→ What is required:
Only the lines from the one containing "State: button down" to the end of the records should be written out, exactly and with both ends included; pictures are excluded.

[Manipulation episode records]
++++++

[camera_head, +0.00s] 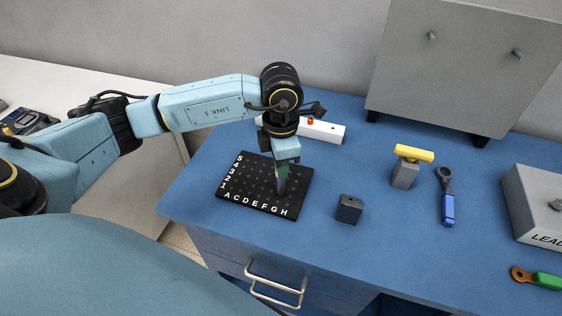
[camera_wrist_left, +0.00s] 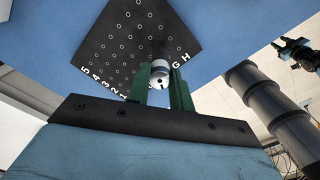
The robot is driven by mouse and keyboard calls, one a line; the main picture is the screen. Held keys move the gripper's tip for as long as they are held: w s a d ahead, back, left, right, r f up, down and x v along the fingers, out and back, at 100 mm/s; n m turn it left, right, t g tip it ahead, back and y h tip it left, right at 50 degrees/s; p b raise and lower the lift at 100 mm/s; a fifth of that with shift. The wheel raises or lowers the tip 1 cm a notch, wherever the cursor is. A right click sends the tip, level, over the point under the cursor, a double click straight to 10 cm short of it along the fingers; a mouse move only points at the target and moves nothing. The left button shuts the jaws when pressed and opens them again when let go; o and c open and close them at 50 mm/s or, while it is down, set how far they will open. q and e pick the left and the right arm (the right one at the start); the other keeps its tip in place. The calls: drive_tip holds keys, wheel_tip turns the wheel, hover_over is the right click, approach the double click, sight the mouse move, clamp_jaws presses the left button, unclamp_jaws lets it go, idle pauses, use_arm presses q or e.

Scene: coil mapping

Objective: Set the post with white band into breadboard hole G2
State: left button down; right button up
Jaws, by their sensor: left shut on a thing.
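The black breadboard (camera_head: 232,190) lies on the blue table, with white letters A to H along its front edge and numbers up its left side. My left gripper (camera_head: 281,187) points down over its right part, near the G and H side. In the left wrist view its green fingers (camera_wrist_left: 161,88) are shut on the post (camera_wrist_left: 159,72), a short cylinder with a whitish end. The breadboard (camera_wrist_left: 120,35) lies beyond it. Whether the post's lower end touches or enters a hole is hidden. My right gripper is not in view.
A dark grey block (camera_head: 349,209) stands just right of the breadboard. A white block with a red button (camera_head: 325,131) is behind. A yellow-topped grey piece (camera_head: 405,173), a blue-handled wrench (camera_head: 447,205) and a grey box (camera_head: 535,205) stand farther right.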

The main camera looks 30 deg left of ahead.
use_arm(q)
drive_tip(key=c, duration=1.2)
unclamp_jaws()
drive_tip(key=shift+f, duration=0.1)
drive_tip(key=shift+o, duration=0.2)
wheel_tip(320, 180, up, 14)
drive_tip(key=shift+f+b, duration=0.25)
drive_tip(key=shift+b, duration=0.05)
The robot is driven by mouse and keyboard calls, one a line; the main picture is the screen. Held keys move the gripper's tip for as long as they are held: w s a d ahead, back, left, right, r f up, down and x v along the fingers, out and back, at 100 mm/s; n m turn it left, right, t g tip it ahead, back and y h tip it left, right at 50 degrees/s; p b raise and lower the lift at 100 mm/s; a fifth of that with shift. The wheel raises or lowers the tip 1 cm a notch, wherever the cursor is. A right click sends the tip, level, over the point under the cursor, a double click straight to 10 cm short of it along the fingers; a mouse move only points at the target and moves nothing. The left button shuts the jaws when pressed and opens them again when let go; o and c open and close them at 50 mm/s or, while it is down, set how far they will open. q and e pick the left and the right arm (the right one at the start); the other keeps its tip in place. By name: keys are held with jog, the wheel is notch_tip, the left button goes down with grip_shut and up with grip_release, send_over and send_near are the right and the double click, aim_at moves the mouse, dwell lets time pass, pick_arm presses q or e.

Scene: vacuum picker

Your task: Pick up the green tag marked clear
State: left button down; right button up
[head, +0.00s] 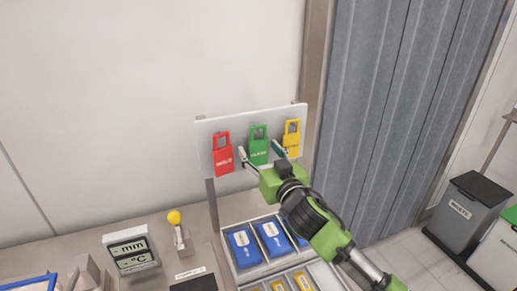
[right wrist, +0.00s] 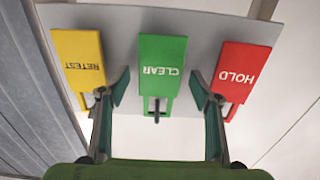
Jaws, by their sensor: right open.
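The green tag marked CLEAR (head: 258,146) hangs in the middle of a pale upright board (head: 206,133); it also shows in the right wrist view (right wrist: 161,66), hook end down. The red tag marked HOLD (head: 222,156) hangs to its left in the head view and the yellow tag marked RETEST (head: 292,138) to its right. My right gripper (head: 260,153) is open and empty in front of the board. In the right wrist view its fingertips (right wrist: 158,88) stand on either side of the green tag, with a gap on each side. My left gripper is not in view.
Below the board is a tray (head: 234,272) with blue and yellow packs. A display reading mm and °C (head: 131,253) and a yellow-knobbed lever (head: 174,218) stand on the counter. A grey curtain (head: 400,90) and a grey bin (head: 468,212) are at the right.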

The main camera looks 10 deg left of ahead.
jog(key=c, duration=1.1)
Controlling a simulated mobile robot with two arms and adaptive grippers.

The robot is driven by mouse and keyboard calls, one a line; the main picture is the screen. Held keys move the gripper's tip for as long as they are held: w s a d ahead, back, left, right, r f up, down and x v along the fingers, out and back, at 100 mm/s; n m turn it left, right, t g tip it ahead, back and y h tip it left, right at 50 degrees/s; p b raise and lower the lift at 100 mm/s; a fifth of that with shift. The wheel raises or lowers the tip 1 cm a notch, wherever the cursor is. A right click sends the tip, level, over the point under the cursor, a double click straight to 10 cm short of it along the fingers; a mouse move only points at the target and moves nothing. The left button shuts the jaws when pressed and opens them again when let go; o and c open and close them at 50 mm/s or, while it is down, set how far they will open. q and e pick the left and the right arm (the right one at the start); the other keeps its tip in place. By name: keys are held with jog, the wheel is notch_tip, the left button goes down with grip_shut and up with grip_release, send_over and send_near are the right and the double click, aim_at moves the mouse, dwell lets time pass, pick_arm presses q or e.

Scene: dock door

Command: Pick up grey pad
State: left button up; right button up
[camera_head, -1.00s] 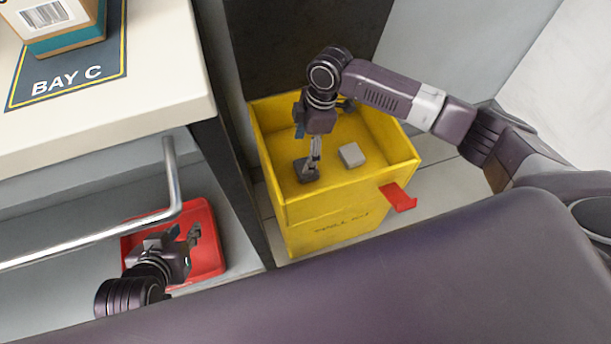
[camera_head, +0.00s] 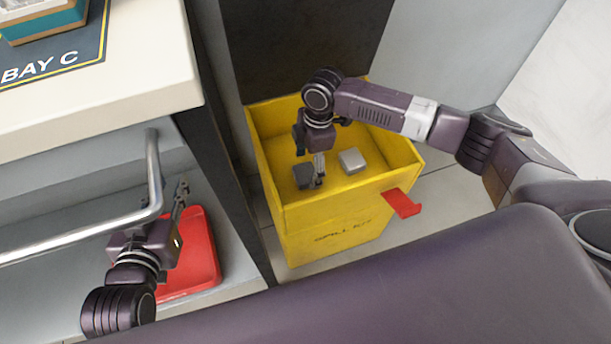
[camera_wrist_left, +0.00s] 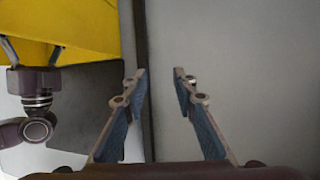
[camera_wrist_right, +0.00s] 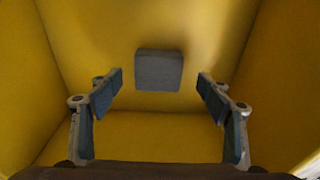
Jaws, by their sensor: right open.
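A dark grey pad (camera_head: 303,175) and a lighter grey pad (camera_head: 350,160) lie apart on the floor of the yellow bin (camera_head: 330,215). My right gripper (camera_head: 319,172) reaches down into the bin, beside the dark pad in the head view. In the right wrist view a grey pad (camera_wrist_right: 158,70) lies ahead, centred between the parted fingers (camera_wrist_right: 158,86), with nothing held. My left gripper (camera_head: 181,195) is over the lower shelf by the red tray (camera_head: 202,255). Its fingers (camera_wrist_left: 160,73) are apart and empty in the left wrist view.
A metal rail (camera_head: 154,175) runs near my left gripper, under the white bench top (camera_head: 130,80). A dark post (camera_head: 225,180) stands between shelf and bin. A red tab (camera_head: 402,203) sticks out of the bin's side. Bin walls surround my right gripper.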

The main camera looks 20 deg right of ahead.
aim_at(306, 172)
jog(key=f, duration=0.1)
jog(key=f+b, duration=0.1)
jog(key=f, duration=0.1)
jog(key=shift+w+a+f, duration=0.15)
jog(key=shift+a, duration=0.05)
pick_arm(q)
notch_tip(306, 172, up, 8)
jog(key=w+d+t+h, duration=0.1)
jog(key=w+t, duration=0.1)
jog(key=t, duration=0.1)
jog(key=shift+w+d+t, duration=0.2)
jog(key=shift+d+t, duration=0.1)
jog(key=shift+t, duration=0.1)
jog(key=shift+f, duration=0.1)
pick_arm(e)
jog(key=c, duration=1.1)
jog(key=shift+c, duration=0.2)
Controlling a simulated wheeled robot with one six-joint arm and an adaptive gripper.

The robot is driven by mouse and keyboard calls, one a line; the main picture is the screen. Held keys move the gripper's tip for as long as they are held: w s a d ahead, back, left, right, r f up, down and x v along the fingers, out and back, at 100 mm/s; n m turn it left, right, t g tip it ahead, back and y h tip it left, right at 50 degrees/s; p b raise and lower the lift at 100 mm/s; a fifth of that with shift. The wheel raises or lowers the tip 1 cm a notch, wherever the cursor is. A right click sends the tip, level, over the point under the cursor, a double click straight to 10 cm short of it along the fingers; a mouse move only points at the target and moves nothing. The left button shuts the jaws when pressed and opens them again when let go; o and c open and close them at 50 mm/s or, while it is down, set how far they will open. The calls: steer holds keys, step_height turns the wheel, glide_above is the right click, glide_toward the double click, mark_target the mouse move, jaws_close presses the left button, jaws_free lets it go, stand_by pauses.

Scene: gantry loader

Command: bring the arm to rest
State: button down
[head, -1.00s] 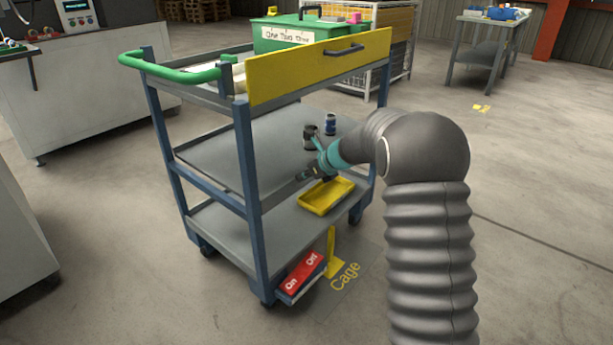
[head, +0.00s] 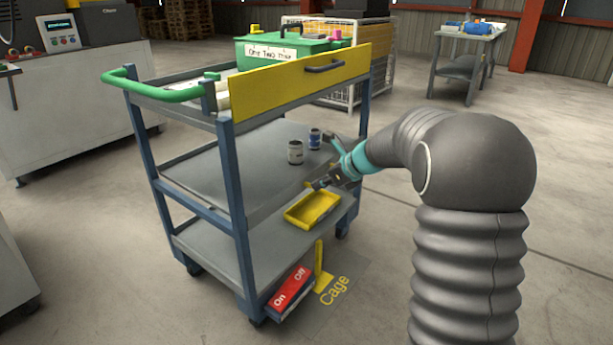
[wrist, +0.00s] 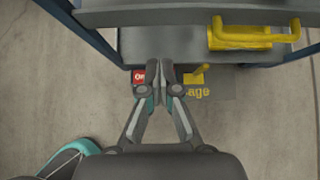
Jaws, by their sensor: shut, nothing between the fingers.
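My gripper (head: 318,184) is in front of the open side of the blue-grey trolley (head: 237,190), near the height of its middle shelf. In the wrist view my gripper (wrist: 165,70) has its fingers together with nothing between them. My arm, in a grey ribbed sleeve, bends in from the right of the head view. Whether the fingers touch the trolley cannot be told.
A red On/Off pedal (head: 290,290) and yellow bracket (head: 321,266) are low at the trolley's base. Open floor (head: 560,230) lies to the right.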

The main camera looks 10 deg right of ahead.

++++++

→ Full solution:
State: button down
[head, -1.00s] 
[head, +0.00s] 
[wrist, +0.00s] 
Jaws, by their sensor: shut, nothing between the fingers.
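My gripper (head: 318,184) is in front of the open side of the blue-grey trolley (head: 237,190), near the height of its middle shelf. In the wrist view my gripper (wrist: 165,70) has its fingers together with nothing between them. My arm, in a grey ribbed sleeve, bends in from the right of the head view. Whether the fingers touch the trolley cannot be told.
A red On/Off pedal (head: 290,290) and yellow bracket (head: 321,266) are low at the trolley's base. Open floor (head: 560,230) lies to the right.

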The main camera looks 10 deg right of ahead.

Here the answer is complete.